903-577-8177; laurascheesecake.com

Croley certainly landed in the right spot when she showed up at Daingerfield’s Main Street Bakery in October 1989. Then 18 years old, Croley asked for a job with her infant daughter on her hip. “I’m ready to work,” she told co-owner Walter Bass, who had recently opened the bakery with his wife, Laura Bass, to showcase Laura’s from-scratch cheesecakes. Though Croley was inexperienced, the Basses decided to take a chance. On her first day, she pressed a batch of chocolate-chunk-pecan cookies so flat they burned in the oven. After that, she worked in the front as the Basses trained her. An elderly employee of the Basses, Ms. Fannie, also helped, becoming something of a mentor to Croley, who had to learn everything from how to crack eggs to testing mixtures by texture as well as taste.

The exterior of a brick and glass block building reading "Laura's Cheesecake & Cafe"

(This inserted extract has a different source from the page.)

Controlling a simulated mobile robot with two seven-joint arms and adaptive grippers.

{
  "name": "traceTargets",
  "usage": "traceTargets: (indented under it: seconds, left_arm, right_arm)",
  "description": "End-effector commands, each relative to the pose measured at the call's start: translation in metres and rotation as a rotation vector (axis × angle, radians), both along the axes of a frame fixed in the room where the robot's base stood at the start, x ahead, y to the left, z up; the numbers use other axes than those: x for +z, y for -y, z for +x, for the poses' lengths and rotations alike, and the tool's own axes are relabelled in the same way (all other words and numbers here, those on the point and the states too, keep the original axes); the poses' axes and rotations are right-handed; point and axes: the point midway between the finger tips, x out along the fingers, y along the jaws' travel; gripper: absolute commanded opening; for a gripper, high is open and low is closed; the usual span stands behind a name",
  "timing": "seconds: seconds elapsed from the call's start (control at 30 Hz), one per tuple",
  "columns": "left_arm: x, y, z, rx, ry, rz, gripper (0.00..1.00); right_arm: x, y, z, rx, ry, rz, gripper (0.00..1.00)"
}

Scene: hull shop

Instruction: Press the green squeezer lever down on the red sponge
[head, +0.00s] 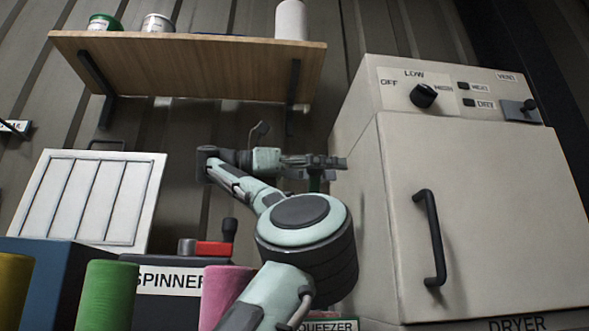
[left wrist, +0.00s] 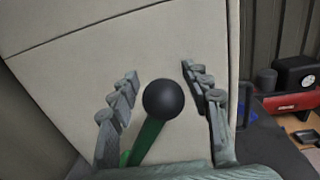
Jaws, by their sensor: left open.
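The green squeezer lever (left wrist: 149,138) shows in the left wrist view, topped by a black ball knob (left wrist: 167,99). My left gripper (left wrist: 159,72) is open, with its fingers on either side of the knob. Whether they touch it I cannot tell. In the head view my left gripper (head: 342,162) reaches to the dryer's left side, and a small dark green part of the lever shows just below it. The squeezer's label (head: 328,325) is partly visible at the bottom, behind my arm. I cannot make out the red sponge in either view. My right gripper is not in view.
The beige dryer (head: 480,210) stands close on the right. The spinner (head: 165,281) with a red part (head: 213,248) is left of my arm. Pink (head: 222,288), green (head: 107,294) and yellow (head: 14,288) cylinders stand in front. A wooden shelf (head: 190,62) hangs above.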

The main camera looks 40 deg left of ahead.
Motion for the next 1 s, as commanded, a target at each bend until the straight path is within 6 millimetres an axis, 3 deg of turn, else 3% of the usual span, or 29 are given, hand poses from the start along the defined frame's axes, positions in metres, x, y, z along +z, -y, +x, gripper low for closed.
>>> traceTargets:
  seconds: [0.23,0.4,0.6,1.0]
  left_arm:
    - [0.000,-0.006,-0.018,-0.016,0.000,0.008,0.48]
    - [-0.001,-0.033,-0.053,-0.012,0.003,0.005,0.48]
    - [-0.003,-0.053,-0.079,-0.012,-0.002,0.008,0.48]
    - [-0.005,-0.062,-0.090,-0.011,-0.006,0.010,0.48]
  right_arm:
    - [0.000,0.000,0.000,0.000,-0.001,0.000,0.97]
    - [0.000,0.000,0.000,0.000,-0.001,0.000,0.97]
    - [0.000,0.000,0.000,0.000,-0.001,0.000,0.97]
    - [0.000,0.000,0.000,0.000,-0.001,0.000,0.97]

In 1995, the Basses sold the Main Street Bakery to Monica Walden, who only agreed to the deal provided Croley—by then a skilled baker—stayed on board. She did, and the two moved the entire operation to a building on the square of Mount Pleasant, 20 minutes northeast of Daingerfield. As a nod to its origins, Walden changed the name to Laura’s Cheesecake and Bakery.

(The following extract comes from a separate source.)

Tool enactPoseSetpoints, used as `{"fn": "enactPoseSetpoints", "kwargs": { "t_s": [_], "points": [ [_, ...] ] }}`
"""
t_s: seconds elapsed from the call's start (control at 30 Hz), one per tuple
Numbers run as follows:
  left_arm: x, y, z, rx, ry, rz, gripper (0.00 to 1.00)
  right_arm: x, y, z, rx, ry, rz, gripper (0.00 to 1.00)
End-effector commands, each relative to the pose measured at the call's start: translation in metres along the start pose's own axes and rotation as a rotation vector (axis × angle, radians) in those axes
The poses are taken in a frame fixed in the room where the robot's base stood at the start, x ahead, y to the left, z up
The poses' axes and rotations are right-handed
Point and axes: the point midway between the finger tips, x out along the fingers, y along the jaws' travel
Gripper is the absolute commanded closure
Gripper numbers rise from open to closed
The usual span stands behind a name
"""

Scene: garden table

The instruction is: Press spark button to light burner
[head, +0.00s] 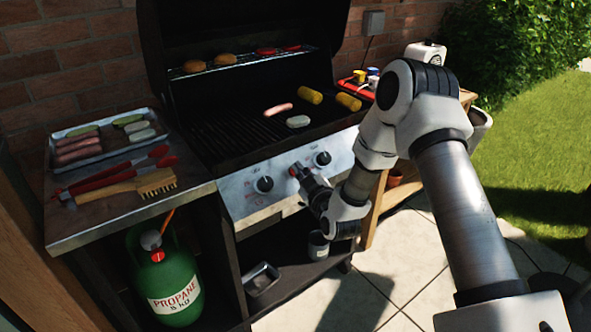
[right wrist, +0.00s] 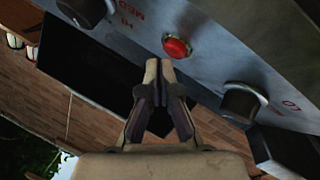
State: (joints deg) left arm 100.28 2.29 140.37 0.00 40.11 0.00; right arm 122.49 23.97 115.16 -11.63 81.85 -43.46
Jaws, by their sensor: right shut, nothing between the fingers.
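The red spark button (head: 293,171) sits on the grill's steel control panel (head: 240,201), between two black knobs, the left knob (head: 264,184) and the right knob (head: 322,158). My right gripper (head: 302,173) is at the panel, right at the button. In the right wrist view, its closed fingertips (right wrist: 158,66) are empty and lie just below and left of the red button (right wrist: 177,47). A small gap shows there; contact cannot be made out. The burners are under the grate (head: 245,135), and no flame shows. My left gripper is not in view.
Sausage and corn lie on the grate, and buns on the upper rack (head: 240,62). A food tray (head: 105,140), red tongs and a brush (head: 150,182) are on the left shelf. A green propane tank (head: 165,275) stands below. Open patio lies at the right.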

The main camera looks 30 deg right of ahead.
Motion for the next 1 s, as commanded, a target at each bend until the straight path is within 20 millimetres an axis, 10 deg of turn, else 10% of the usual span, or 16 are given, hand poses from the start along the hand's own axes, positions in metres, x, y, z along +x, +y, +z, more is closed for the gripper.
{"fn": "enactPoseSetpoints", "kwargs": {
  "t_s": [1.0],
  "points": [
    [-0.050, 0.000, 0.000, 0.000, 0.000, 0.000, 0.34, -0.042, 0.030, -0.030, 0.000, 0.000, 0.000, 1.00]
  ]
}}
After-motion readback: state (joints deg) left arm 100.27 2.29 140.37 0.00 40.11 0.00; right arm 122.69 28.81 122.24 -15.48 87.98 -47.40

Mail-order sales grew with the internet. Delivery expanded to the continental United States, and the cheesecake operation got its own building just off the square. Meanwhile, the café became a popular Mount Pleasant lunch spot. The daughter Croley toted into the bakery in 1989 grew up, became a nurse, and had children of her own. Through it all, Croley kept baking, flour and sugar now running in her blood. Her workday starts at 2:30 a.m., when the Mount Pleasant square is dark and quiet and she can work without distractions. They’re typical baker’s hours, and she enjoys getting off work while it’s still daylight to pursue hobbies like gardening and raising turtles.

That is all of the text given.